W : Justement, ce cadre en-dehors des circuits offre-t-il une nouvelle permissivité (je pense par exemple à la présence plutôt fun de cotillons dans la boîte) ?

M. J : Il est clair que d’être hors des circuits traditionnels de l’édition de jeu permet toutes les fantaisies économiquement réalisables. Il aurait été dommage et je dirais même dommageable que cette création se plie à des contraintes qui n’auraient été que dans nos têtes. L’idée d’inclure des cotillons dans la boîte n’était que le prolongement naturel de la création. Habituellement ce type d’idée est écartée dès qu’elle se manifeste et n’est souvent même pas formulée. Et là, incroyable, non seulement on peut l’envisager mais de surcroît cette idée a réjouit tous les intervenants comme les joueurs ! C’est magique !
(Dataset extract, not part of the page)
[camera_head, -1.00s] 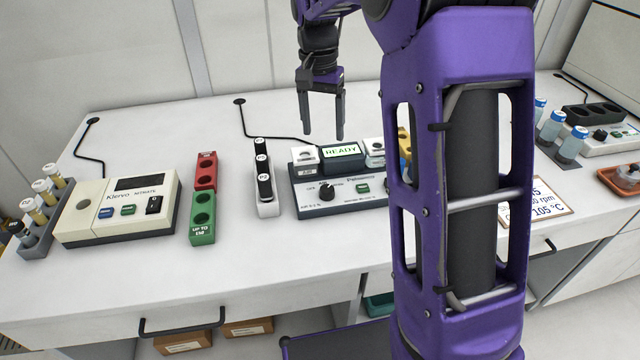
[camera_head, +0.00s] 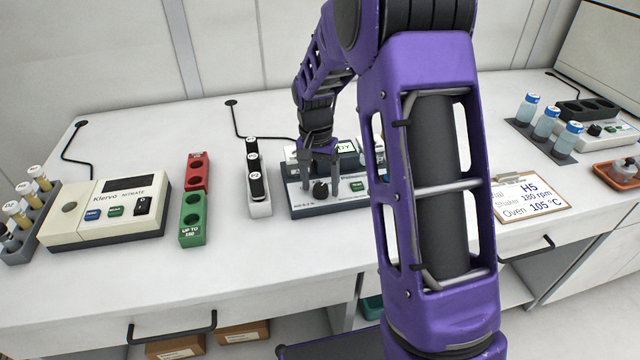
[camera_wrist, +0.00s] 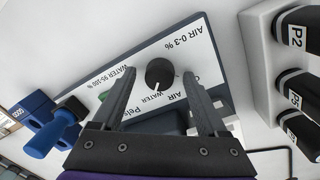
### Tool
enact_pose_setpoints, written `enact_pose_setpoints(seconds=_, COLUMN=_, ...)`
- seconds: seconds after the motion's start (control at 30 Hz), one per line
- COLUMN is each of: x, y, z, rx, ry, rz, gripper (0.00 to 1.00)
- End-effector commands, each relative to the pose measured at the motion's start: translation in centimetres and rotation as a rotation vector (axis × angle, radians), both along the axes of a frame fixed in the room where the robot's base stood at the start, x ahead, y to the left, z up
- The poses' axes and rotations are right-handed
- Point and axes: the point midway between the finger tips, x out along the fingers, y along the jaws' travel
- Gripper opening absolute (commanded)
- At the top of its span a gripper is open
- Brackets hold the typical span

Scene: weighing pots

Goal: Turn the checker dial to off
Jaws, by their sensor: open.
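The checker (camera_head: 300,203) is a dark box with a light front panel and a small green-lit display, partly behind my arm in the head view. Its round black dial (camera_wrist: 159,72) shows clearly in the wrist view; the white pointer mark faces the printed word WATER. AIR is printed beside WATER, and another label near the right finger is partly hidden. The dial also shows in the head view (camera_head: 321,190). My gripper (camera_wrist: 161,78) is open and empty, with one finger on each side of the dial in the picture. I cannot tell whether either finger touches it.
A white rack of black probes (camera_head: 257,205) stands just left of the checker. Further left are a red and green block (camera_head: 195,215) and a nitrate meter (camera_head: 100,212). A clipboard (camera_head: 532,197) lies to the right. The bench front is clear.

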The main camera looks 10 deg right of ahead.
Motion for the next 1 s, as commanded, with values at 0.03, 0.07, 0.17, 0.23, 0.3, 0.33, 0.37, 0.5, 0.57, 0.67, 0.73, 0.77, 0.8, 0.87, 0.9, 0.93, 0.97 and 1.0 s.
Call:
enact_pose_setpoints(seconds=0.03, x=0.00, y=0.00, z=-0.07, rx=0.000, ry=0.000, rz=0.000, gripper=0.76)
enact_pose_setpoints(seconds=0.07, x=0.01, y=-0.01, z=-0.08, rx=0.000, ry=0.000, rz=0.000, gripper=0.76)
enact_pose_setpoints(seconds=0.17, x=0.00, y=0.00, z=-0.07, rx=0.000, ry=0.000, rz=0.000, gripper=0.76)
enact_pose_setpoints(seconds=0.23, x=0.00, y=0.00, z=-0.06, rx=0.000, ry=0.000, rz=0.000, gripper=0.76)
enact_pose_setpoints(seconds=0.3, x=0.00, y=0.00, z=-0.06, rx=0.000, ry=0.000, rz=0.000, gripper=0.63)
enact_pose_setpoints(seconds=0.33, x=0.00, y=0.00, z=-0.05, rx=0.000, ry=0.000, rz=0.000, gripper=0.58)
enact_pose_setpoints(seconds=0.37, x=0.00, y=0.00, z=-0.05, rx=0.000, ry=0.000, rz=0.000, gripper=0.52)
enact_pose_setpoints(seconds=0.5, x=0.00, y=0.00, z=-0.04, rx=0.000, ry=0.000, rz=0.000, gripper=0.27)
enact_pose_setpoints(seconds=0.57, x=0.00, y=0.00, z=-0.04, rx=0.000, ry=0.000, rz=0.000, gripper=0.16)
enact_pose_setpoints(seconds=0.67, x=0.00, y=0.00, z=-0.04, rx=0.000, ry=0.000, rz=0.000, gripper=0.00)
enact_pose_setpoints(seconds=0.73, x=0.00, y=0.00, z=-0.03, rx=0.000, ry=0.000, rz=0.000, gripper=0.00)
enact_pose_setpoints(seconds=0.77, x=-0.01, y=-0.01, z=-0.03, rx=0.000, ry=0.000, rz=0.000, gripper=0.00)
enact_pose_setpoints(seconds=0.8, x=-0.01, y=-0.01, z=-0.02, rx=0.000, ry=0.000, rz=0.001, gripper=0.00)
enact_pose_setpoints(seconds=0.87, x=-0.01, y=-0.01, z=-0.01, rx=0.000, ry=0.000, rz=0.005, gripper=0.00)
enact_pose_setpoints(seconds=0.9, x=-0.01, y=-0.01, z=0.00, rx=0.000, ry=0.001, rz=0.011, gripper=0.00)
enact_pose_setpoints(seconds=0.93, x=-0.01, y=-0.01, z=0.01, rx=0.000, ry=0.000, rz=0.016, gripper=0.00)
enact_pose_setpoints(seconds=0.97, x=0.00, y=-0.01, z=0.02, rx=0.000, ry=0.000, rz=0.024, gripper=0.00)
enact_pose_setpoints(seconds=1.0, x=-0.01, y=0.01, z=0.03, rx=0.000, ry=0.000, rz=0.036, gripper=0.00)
W : Comment Bony se retrouve-t-il pris dans la boucle, pour pondre aussi rapidement et efficacement les illustrations du jeu ?

M. J : La problématique de l’échéance a commencé à se poser. Le choix de Courteline était que le jeu soit « livré » dans son état définitif pour leur fête de fin d’année, le 30 juin. Il nous fallait un dessinateur, nous avons rapidement choisit, Simon et moi de proposer Bony. Il présentait pas mal d’avantages au vu de la situation. Il n’était pas très loin, nous nous connaissions bien et avions un peu travaillé ensemble, il pouvait aussi traiter la maquette. Nous avons pensé qu’artistiquement son style correspondait, le côté naïf de ses personnages et ses couleurs chatoyantes, sans compter sa force de proposition et sa qualité d’écoute (bon là j’arrête !). Le délai était court, mais Bony disponible et très réactif. Nous avons eu beaucoup d’échanges et l’avons fait jouer au prototype avant qu’il ne commence. Il a vraiment apporté au jeu un supplément de fraîcheur et quelques idées farfelues. La direction artistique était je crois assez claire, mais extrêmement libre, je crois que Bony n’en est pas encore tout à fait remis de cette liberté !Tric Trac

Bony, cherchant à garder l'anonymat au FLIP 2018 en portant son masque connu de tous.

W : Quel est l'avenir de Carnavalesque ? Bénéficiera-t-il d'un autre tirage à plus grande échelle ? J'ai vu qu'il était aussi disponible en PnP, quel est votre point de vu sur ce geste ? Monsieur Simon m'a confié pendant le FLIP que vous envisagiez développer le jeu et ses mécaniques sous une autre forme, pour le glisser dans le circuit classique. Avez-vous des pistes, des idées précises de ce que vous souhaiter modifier, transformer, améliorer ?

M. J & S : Pas de tirage à plus grande échelle ! Nous avions décidé avec Courteline que cette démarche pouvait être un exemple de ce qu’il est possible de faire quand on se permet ses envies ! C’est ce qui nous à incité à créer un Print and Play et à déclarer le jeu en Créative Commons. Pour que sa diffusion soit facilitée et sa démarche reproduite ailleurs. Oui nous pensons à développer le jeu sous une autre forme mais il est trop tôt pour en parler, car il nous faut trouver la logique artistique qui fera qu’un autre jeu aura autant de sens que celui-ci. C’est globalement plus la recherche de sens et de geste artistique que nous recherchons plus que de publier un enième jeu.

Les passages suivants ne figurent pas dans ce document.